This week I came across a video of my Mom and my oldest grandson. The video was nine years old. Max was two, Mom was a very spry 78. It was Christmas 2009 and mother was decorating a gingerbread house she’d baked. Max was ‘helping’ with the candy. I watched it again and again though it squeezed my heart and made me cry. It was sooo good to hear her voice again. I miss her. I miss her every day and this week I’ve thought of her a lot and am so grateful to have had her in my life.
I have never had a bad Christmas, a Christmas where I was disappointed, a Christmas where I hurt. If Mom is my Ghost of Christmas Past, she comes with no regrets, no fear of the future.
Our Christmas was never about the presents, never about the booze or the parties. It was about family.
Dad cut the tree and if it needed a few holes drilled in the trunk for extra limbs, that was an easy task. The lights were his responsibility too and he would have them strung out and have that electrical gadget checking each one to pinpoint the bad guys and fix or replace them. Mom did the decorating. The tinsel on the tree – one strand at a time. And then it was all taken off – one strand at a time – and saved for the next year. Twice-loved,
Years later, when I returned home after being away for a bit, nothing much had changed, except maybe they had added the crafts and getting their little shop open for Christmas. It always looked so lovely, as much care put into decorating the shop as decorating the house. After the tree was finished and the lights turned on, Dad would sit back with his cigarette and his one glass of whiskey and quietly admire Mom’s work. Mom meanwhile, forever flying around like a Christmas elf, always humming Christmas songs and carols, getting her puddings done, her baking, her cards in the mail. Enjoying every single day leading up to Christmas and every day after.
When Ralph came along, it added to the fun once again and the elves came back in full force. Not that guy you bring home from Walmart but the real Christmas elves.
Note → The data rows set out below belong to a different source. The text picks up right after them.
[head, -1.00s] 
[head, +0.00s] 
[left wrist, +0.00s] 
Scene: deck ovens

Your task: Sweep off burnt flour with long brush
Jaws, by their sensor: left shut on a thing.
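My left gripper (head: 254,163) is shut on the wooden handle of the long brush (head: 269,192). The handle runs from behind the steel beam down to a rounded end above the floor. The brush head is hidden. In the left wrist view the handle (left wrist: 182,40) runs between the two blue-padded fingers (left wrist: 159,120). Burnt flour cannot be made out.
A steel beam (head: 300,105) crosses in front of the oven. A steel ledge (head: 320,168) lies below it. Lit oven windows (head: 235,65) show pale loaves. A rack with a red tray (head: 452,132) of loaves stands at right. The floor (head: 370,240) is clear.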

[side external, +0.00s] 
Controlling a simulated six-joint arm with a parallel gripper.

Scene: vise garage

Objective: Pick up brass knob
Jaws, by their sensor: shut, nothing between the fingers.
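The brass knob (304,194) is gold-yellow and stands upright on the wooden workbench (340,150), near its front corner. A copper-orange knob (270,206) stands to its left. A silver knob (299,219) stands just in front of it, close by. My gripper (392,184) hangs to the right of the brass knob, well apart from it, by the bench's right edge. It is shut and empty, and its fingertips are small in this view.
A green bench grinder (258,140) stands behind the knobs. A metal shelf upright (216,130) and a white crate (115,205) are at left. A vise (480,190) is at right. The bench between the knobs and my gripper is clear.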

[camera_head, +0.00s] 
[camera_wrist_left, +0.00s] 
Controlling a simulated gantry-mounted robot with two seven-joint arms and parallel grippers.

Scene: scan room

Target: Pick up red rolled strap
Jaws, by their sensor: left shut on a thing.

They had flitted about the house when I was a child and returned again when Ralph was little. These guys were sneaky; you could never see them, never catch them. They had a full time job watching us to make sure we behaved and reported directly back to the big guy. The elves were regular visitors at our house and unlike that rigid doll that sits in one spot and performs incredibly ridiculous acts, our elf was non-stop busy. It was his very important job to keep the children in line. No-one wanted to make the naughty list.
The Christmas Eve service at beautiful St. Peter’s. Mother wouldn’t miss that for neither love nor money. Her faith was central to it all.
Then there was Christmas dinner. Everything had to be just so: the tablecloth ironed, the napkins starched, her finest dishes, Aunt Jeans’s silver napkin rings, the crystal wine glasses. And no-one cooked a turkey like Mother. You know it, right?
And so here it is once again. Christmas morning. A quiet Christmas morning as I sit her alone with my coffee. Everything has changed. And nothing has changed. It’s still a time for family, for appreciating how blessed we are in knowing our loved ones are safe and near in heart.
And later today, we’ll sit together, those of us nearby, and enjoy Christmas dinner. Family and friends. Jackie has made Mom’s Christmas pudding for us. Mom would like that.
And perhaps tonight, I’ll pour myself a drop of whiskey, sit back, enjoy the Christmas lights and be thankful for the all the little things that aren’t really that little after all.